С местным населением красные вели себя грубо, воскрешая недавние картины господства белых. В то же время набранные из крестьян красноармейцы не проявляли энтузиазма в борьбе с махновцами: «Красноармейцы не очень сильно протестовали и быстро сдавали оружие, начальники же защищались до последнего, пока их не убили», — говорится в «дневнике жены Махно»[681]. У командиров были основания отбиваться до последнего. К этому времени махновцы начали уничтожать всех носителей власти — командиров, чекистов, руководителей продразвёрстки, милиционеров, коммунистов, председателей комбедов.

Крестьяне снова пошли к Махно. Его мобильный отряд в случае необходимости обрастал многотысячной армией, которая внезапно нападала даже на крупные соединения красных. В феврале 1920 г. махновцы отбивались от частей трёх дивизий (общей численностью около 20 тыс.). 21 февраля махновцы снова захватили Гуляйполе. 1 марта после небольшого рейда по округе Махно опять застал в Гуляйполе красных и разгромил их. «Пленных же, предупредив, чтобы в третий раз не попадались в Гуляйполе, ибо живыми не отпустят, распустили»[682].

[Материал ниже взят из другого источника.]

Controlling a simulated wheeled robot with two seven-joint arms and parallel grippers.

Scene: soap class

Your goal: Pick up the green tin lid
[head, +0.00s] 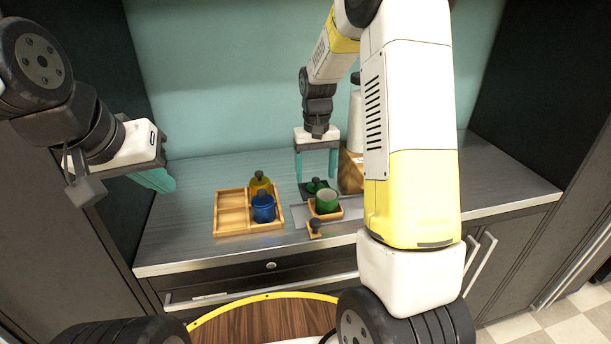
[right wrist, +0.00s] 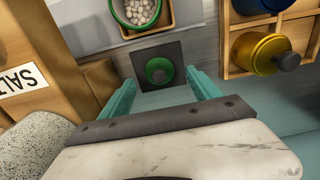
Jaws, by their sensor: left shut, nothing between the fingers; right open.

Конечно, не всегда махновцы были столь добродушны. Красный и махновский терроры сплетались в единую вендетту: «Прибывши в Раздоры, узнали, что здесь красные отомстили невинным раздорцам за то, что нами было убито здесь пять коммунистов, — они расстреляли председателя, старосту, писаря и трёх партизанов»[683]. «Кавалерия бросилась в село, пехота осталась далеко сзади. Вскоре нам сказали, что наши захватили человек сорок. Мы въехали в село и на дороге увидели кучку людей, которые сидели, а некоторые и стояли, и раздевались. Вокруг них крутились и на лошадях, и пешие, наши хлопцы. Это были пленные. Их раздевали для расстрела»[684]. Интересна реакция населения на казнь членов карательного отряда: «Селяне стояли и смотрели. Смотрели и радовались. Они рассказывали, как эти дни этот отряд хозяйничал в их селе. Пьяные разъезжают по селам, требуют, чтобы им готовили лучшие блюда, бьют нагайками селян, бьют, и говорить не дают»[685]. Описание безобразий махновцев в Гуляйполе 7 марта более невинно.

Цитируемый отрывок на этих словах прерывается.